STATED TASK
Below is a listing. Gather each line of it that contains "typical".

PROVIDED RECORDS
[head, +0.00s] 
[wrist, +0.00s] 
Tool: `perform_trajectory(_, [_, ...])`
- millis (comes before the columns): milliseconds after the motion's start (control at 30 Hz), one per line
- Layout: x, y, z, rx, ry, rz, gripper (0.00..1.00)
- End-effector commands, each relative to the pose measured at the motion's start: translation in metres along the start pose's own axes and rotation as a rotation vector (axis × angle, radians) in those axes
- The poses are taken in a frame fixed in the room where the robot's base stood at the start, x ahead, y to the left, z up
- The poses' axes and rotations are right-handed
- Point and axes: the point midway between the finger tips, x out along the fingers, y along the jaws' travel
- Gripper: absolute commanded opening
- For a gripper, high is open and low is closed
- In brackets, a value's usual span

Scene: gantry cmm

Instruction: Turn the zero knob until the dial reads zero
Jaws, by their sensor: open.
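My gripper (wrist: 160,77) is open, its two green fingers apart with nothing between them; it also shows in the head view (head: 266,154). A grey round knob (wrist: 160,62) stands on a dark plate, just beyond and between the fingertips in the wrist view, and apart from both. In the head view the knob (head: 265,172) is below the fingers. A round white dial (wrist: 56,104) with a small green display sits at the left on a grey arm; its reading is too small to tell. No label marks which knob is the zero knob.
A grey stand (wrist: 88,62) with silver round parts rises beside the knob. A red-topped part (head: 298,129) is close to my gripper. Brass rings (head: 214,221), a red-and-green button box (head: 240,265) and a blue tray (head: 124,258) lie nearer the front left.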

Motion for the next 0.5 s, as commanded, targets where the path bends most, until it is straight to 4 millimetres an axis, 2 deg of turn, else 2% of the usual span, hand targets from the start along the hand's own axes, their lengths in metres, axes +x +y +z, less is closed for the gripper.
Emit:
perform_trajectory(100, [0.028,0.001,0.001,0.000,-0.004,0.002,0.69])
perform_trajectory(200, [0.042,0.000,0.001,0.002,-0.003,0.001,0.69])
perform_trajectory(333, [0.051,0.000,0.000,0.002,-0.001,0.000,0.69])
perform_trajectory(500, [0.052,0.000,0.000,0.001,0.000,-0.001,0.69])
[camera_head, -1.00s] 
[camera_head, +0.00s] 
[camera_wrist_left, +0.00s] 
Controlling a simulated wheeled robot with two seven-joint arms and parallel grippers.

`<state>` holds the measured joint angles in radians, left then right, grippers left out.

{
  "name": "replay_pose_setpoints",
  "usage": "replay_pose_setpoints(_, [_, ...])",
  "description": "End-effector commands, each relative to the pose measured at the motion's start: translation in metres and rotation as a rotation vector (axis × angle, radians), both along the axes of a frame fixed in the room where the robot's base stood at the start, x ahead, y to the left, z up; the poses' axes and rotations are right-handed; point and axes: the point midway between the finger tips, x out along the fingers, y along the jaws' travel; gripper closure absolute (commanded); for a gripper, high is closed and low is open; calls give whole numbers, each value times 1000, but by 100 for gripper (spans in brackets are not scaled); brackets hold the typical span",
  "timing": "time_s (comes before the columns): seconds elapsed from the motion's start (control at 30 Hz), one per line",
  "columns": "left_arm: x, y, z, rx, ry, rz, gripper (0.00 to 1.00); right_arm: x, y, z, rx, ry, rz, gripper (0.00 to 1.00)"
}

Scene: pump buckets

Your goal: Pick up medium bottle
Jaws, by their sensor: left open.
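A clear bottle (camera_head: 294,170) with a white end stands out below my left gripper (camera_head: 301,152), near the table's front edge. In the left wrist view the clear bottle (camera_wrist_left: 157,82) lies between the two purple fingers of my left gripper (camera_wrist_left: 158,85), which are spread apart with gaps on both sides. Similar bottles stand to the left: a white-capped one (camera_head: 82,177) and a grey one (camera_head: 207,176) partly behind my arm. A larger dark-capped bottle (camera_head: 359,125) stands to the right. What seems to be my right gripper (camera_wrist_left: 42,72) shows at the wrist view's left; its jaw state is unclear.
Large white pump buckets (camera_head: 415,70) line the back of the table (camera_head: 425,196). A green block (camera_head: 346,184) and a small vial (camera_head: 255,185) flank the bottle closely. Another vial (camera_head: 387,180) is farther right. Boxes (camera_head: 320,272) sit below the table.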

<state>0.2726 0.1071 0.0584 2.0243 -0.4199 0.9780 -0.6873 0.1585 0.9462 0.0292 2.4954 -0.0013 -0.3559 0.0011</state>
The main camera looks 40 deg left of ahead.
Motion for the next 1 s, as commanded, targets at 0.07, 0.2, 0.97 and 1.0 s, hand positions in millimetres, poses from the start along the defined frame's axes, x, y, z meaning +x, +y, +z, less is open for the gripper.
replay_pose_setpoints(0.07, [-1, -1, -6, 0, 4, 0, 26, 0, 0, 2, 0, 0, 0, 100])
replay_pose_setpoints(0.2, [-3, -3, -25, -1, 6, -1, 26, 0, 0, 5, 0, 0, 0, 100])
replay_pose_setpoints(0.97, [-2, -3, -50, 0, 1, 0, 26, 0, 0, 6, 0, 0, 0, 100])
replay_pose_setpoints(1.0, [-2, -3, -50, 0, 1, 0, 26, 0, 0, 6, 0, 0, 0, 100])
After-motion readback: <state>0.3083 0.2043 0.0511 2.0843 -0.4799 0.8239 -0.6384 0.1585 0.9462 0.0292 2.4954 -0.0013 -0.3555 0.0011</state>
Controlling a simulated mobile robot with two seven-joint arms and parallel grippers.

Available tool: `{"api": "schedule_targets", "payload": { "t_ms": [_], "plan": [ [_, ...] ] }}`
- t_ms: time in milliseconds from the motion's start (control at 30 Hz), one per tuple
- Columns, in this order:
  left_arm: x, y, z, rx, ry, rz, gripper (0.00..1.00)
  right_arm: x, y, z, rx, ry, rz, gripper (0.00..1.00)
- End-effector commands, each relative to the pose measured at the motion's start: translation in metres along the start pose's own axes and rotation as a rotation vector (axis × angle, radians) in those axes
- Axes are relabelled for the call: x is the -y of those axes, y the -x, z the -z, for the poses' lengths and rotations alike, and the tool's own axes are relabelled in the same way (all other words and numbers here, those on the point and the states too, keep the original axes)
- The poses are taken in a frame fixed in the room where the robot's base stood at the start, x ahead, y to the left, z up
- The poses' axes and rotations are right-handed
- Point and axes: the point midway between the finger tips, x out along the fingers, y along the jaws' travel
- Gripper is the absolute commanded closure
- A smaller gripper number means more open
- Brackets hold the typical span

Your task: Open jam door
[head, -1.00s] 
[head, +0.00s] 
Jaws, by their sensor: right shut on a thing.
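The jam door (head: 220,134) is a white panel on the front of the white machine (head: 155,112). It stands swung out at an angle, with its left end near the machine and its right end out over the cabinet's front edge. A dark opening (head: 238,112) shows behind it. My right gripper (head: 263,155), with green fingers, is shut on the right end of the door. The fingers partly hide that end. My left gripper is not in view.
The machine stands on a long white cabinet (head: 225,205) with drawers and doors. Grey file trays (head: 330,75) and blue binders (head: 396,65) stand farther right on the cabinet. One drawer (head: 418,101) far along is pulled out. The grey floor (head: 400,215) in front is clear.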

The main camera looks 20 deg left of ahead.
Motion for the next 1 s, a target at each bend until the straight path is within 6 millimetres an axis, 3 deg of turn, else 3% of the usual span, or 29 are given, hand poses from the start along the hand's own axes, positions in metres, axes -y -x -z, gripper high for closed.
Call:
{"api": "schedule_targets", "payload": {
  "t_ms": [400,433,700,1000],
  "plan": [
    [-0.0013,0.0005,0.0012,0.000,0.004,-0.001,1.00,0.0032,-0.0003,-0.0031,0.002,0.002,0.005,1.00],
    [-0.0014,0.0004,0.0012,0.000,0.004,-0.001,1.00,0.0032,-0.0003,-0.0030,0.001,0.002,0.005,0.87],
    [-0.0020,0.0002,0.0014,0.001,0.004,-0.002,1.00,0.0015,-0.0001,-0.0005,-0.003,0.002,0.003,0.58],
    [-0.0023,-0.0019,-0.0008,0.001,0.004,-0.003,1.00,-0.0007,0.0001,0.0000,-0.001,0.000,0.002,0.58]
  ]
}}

EXERCISE SOLUTION
  "description": "End-effector commands, each relative to the pose measured at the motion's start: translation in metres and rotation as a rotation vector (axis × angle, radians), both along the axes of a frame fixed in the room where the robot's base stood at the start, x ahead, y to the left, z up; the poses' axes and rotations are right-handed; point and axes: the point midway between the finger tips, x out along the fingers, y along the jaws' travel; gripper closure absolute (commanded); for a gripper, high is closed and low is open; calls give whole numbers, each value times 1000, but by 100 for gripper (spans in brackets are not scaled); brackets hold the typical span",
- Brackets hold the typical span

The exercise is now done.